Con el área de lengua de signos, a través de los sucesivos cursos, ciclos y etapas educativas, se pretende alcanzar las siguientes finalidades (CNSE, 2003):

-     Contribuir al desarrollo de la competencia comunicativa general de los alumnos sordos, posibilitando que puedan comunicarse de la manera más completa y eficaz posible con otros usuarios competentes en lengua de signos.
-     Dotar a los alumnos de un instrumento de representación del mundo y del conocimiento, y de un medio eficaz de planificación y toma de decisiones a lo largo de toda la vida.
-     Contribuir, junto con las restantes áreas del currículo, al desarrollo de las capacidades intelectuales, motoras, de equilibrio personal, inserción social y relaciones interpersonales, evitando los desfases o desajustes evolutivos que puedan producirse como consecuencia de la falta de competencia lingüística.
-     Ayudar a los alumnos a valorarse como personas sordas en una sociedad mayoritariamente oyente, en la que deben sentirse realmente incluidos, siendo conscientes de sus propias posibilidades y limitaciones y apreciando la diferencia como un rasgo positivo.
-     Favorecer la valoración de la lengua de signos como instrumento de expresión de la cultura de las personas sordas, en sus diversas manifestaciones.
-     Promover una visión positiva de la diversidad lingüística y de manera particular de las relaciones entre la lengua de signos y el español, contribuyendo a desarrollar una actitud constructiva hacia el bilingüismo, no sólo como una necesidad, sino como un valor de la Comunidad Sorda.

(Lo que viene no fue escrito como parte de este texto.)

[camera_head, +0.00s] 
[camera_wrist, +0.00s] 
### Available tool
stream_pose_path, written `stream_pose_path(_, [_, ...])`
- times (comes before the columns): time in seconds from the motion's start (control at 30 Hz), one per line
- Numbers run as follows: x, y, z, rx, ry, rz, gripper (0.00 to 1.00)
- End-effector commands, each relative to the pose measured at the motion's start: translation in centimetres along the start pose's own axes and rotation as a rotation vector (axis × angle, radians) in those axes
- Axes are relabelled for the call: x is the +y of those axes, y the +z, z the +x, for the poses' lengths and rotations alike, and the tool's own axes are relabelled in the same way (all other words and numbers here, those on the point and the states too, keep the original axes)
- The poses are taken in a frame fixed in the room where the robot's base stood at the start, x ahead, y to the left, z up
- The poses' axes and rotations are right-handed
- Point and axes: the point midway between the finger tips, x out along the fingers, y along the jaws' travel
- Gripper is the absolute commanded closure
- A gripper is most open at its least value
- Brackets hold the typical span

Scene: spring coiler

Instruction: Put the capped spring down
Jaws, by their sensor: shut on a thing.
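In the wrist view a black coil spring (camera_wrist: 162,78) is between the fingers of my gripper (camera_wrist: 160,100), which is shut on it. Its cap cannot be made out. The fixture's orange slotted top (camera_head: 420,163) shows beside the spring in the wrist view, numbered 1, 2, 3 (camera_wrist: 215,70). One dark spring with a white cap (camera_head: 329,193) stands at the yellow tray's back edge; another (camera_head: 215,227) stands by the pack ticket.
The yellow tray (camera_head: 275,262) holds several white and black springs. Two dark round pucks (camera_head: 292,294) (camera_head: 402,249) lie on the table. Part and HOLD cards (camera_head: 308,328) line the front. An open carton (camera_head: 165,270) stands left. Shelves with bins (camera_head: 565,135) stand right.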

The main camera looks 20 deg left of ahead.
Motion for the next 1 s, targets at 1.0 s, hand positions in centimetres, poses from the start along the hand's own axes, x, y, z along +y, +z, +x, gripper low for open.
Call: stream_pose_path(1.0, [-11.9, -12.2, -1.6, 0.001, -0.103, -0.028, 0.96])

  • Aprendizaje de la lengua oral y escrita de su entorno oyente.

Es muy importante la enseñanza explícita, sistemática, formalizada y lo más temprana posible de la lengua oral, tanto en su modalidad hablada como escrita. Los ámbitos de intervención en la enseñanza de la lengua oral y escrita a los alumnos sordos son los mismos, sea cual sea la opción educativa en la que se plantee esta intervención, esto es, en una opción monolingüe, donde el objetivo es la enseñanza de la lengua oral y escrita y su utilización como instrumentos de interacción y de aprendizaje de los contenidos curriculares; o en una opción bilingüe, que incorpora la lengua de signos además de la lengua oral y escrita en la educación de estos alumnos.

En ambas opciones las dimensiones de la intervención en lengua oral serán: estimulación auditiva, con el empleo de ayudas técnicas (audífonos o implante coclear); lectura labiofacial; y, producción y comprensión oral, considerando cada uno de sus componentes, es decir, es necesario enseñar al niño sordo los elementos fonético-fonológicos, morfosintácticos, léxico-semánticos y pragmáticos del lenguaje, tanto en la producción como en la comprensión de los mensajes hablados. Por su parte, dimensiones de la intervención en lengua escrita serán: mostrar qué representa el lenguaje escrito y explicitar cuáles son sus funciones; provocar la apropiación del código alfabético; y ayudar a comprender y producir textos escritos (Domínguez y Alonso, 2004).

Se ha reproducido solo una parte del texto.